В итоге в ходе Великих реформ была создана совокупность институтов, закрепляющая сословную сегрегацию общинного крестьянства, дополняемая резко усиливающимся фискальным давлением на крестьянство и принудительным ограничением его предпринимательских возможностей, свободы распоряжения собственным хозяйством. Это стало роковым фактором торможения процессов социальной дифференциации и профессиональной диверсификации крестьянства, культурной эволюции и модернизации российской деревни; и в результате модернизационный императив был осуществлен путем разрушительной для городской цивилизации общинной революции 1917-1918 гг.

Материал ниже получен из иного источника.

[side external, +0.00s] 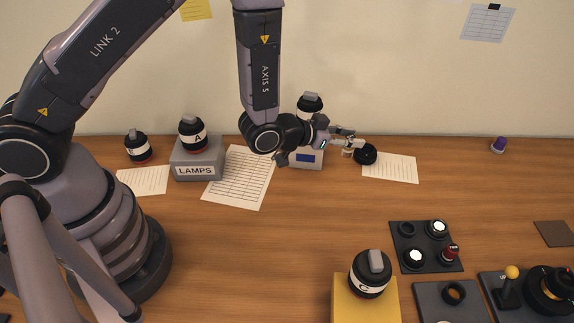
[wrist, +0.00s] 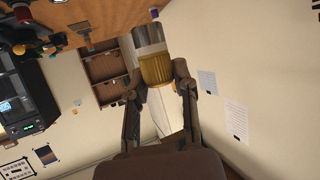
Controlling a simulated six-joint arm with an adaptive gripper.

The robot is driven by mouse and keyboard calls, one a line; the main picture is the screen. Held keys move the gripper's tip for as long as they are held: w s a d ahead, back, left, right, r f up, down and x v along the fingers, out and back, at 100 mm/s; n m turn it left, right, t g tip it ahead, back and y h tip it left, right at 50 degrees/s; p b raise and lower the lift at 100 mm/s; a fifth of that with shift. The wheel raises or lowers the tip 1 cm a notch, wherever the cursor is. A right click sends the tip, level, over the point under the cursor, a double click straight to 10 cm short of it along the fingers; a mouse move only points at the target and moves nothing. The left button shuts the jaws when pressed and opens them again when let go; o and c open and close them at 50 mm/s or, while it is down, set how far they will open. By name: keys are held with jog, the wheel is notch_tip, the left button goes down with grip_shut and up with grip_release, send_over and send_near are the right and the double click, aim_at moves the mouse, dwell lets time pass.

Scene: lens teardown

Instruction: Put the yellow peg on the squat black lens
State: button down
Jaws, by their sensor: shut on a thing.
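My gripper (side external: 350,146) is shut on a short cylinder, held in the air above the back of the table. In the wrist view, my gripper (wrist: 160,76) has its fingers on either side of this gold-banded cylinder (wrist: 156,70), which has a ribbed gold band, a grey section and a dark end. In the side view its black round end (side external: 366,154) faces right. A yellow ball-topped peg (side external: 511,272) stands upright on a dark base at the lower right. Beside it is a wide, low black round piece (side external: 552,288), possibly the squat black lens, partly cut by the picture edge.
A dark tray (side external: 433,263) holds white-topped and red pieces. A black lens marked C (side external: 370,275) stands on a yellow block (side external: 347,310). A LAMPS box (side external: 198,170) carries another lens. Paper sheets (side external: 240,178) lie at the back. The table middle is clear.

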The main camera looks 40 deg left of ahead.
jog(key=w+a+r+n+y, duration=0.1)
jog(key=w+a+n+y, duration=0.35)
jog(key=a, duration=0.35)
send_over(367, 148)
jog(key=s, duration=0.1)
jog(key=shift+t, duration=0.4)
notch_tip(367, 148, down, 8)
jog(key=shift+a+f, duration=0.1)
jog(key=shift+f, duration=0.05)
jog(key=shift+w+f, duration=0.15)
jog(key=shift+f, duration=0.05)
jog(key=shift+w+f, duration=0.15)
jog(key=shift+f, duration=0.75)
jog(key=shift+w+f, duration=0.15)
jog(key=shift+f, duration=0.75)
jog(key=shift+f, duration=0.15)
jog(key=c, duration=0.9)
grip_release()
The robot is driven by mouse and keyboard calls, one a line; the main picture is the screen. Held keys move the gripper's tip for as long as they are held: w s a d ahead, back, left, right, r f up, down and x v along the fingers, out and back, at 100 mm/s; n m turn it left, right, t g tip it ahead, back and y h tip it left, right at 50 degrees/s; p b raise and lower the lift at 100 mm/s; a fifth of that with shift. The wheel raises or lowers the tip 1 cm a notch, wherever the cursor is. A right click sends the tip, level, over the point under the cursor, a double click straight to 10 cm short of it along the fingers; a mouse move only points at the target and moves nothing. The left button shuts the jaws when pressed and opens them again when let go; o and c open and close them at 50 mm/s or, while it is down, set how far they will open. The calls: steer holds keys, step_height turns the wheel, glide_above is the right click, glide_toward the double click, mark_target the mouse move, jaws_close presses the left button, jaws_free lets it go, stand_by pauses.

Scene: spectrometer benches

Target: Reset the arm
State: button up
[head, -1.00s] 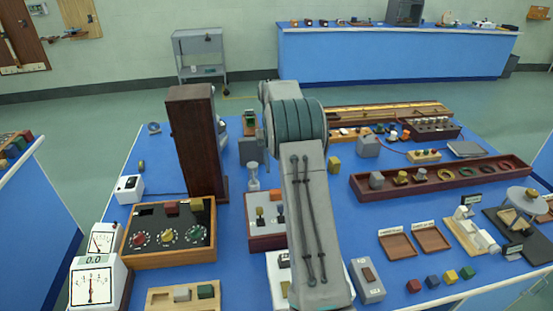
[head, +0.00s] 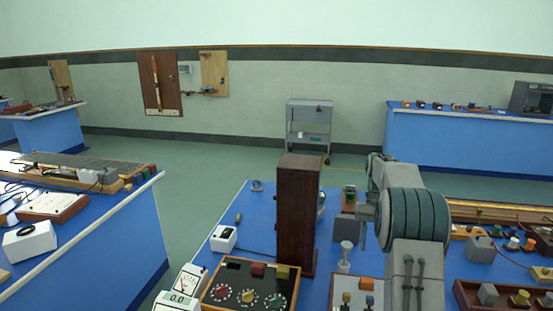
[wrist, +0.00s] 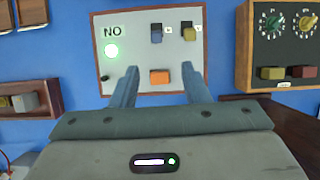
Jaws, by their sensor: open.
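A tall dark wooden box (head: 298,215) stands left of my arm. A wooden dial box (head: 250,285) is in front of it, and shows in the wrist view (wrist: 288,85). A grey cart (head: 309,128) stands by the wall. Open floor (head: 200,195) lies between the benches.

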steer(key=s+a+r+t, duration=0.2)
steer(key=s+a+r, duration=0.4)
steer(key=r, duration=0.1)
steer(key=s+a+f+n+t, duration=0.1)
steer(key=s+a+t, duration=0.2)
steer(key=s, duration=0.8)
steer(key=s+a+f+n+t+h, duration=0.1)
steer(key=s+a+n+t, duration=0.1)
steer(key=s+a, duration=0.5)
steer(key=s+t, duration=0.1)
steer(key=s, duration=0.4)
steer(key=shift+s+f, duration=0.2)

Поиск новой стратегии «внутренней колонизации», альтернативной прежней, аграрной, стремительно теряющей эффективность, происходил по большей части стихийно. Нарастающие противоречия между усвоенными в XVIII в. уроками Запада и его новым обликом середины XIX в., обусловленным стремительно распространяющимся на европейском континенте индустриальным капитализмом, настойчиво стимулировали Россию к выработке адекватного "ответа" индустриализирующемуся Западу. Иными словами, требовалось осуществить нечто подобное тому, что в свое время проделал Великий Петр: создать собственную российскую индустрию и собственный «капитализм», на которые могло бы опираться самодержавное государство, отвечая на новые внешние вызовы.

Однако в первые пореформенные десятилетия индустрия не находила в России надёжной опоры для собственного развития, так как не обнаруживала ни концентрированного казённого спроса, ни адекватных своим потребностям источников масштабных и долговременных инвестиций, ни должной предпринимательской инициативы. Слабость и вялая динамика потребительского спроса на продукцию индустрии делали соответствующие проекты малопривлекательными для отечественного купечества и «новых предпринимателей».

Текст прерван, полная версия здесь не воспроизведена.